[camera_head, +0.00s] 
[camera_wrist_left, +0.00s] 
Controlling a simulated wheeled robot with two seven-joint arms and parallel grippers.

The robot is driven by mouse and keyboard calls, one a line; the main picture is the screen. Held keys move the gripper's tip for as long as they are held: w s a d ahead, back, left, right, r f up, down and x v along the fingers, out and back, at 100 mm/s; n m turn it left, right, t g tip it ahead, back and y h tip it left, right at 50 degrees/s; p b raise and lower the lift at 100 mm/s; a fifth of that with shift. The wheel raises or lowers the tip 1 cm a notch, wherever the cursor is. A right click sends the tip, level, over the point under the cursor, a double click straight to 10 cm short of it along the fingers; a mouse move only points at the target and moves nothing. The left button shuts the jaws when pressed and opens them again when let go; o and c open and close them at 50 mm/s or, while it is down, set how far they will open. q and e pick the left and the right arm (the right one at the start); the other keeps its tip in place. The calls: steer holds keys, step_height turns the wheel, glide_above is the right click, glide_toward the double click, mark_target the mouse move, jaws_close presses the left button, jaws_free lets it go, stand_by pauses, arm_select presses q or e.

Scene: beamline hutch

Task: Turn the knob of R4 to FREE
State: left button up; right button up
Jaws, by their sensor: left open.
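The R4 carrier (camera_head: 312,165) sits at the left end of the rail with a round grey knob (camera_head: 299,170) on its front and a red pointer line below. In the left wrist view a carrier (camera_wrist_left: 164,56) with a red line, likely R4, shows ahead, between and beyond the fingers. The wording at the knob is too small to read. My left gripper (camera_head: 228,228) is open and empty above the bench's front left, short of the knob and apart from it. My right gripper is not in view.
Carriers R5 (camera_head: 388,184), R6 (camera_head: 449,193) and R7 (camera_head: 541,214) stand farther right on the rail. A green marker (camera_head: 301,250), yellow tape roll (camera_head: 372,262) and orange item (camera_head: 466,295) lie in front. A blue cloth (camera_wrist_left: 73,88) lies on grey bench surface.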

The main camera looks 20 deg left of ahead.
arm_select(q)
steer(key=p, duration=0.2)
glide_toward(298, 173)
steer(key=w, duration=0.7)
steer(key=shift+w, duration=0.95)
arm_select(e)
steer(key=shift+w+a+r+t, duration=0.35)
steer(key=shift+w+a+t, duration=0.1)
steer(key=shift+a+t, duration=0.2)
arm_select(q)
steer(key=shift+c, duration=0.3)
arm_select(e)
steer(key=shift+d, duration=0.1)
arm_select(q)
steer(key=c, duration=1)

+ + + + + + +

• Prompt: Recopy the whole listing exactly.

• Right answer:
[camera_head, +0.00s] 
[camera_wrist_left, +0.00s] 
Controlling a simulated wheeled robot with two seven-joint arms and parallel grippers.

The robot is driven by mouse and keyboard calls, one a line; the main picture is the screen. Held keys move the gripper's tip for as long as they are held: w s a d ahead, back, left, right, r f up, down and x v along the fingers, out and back, at 100 mm/s; n m turn it left, right, t g tip it ahead, back and y h tip it left, right at 50 degrees/s; p b raise and lower the lift at 100 mm/s; a fifth of that with shift. The wheel raises or lowers the tip 1 cm a notch, wherever the cursor is. A right click sends the tip, level, over the point under the cursor, a double click straight to 10 cm short of it along the fingers; a mouse move only points at the target and moves nothing. The left button shuts the jaws when pressed and opens them again when let go; o and c open and close them at 50 mm/s or, while it is down, set how far they will open. q and e pick the left and the right arm (the right one at the start); the other keeps its tip in place. The calls: steer holds keys, step_height turns the wheel, glide_above is the right click, glide_toward the double click, mark_target the mouse move, jaws_close presses the left button, jaws_free lets it go, stand_by pauses, arm_select presses q or e.

Scene: beamline hutch

Task: Turn the knob of R4 to FREE
State: left button up; right button up
Jaws, by their sensor: left open.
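The R4 carrier (camera_head: 312,165) sits at the left end of the rail with a round grey knob (camera_head: 299,170) on its front and a red pointer line below. In the left wrist view a carrier (camera_wrist_left: 164,56) with a red line, likely R4, shows ahead, between and beyond the fingers. The wording at the knob is too small to read. My left gripper (camera_head: 228,228) is open and empty above the bench's front left, short of the knob and apart from it. My right gripper is not in view.
Carriers R5 (camera_head: 388,184), R6 (camera_head: 449,193) and R7 (camera_head: 541,214) stand farther right on the rail. A green marker (camera_head: 301,250), yellow tape roll (camera_head: 372,262) and orange item (camera_head: 466,295) lie in front. A blue cloth (camera_wrist_left: 73,88) lies on grey bench surface.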

The main camera looks 20 deg left of ahead.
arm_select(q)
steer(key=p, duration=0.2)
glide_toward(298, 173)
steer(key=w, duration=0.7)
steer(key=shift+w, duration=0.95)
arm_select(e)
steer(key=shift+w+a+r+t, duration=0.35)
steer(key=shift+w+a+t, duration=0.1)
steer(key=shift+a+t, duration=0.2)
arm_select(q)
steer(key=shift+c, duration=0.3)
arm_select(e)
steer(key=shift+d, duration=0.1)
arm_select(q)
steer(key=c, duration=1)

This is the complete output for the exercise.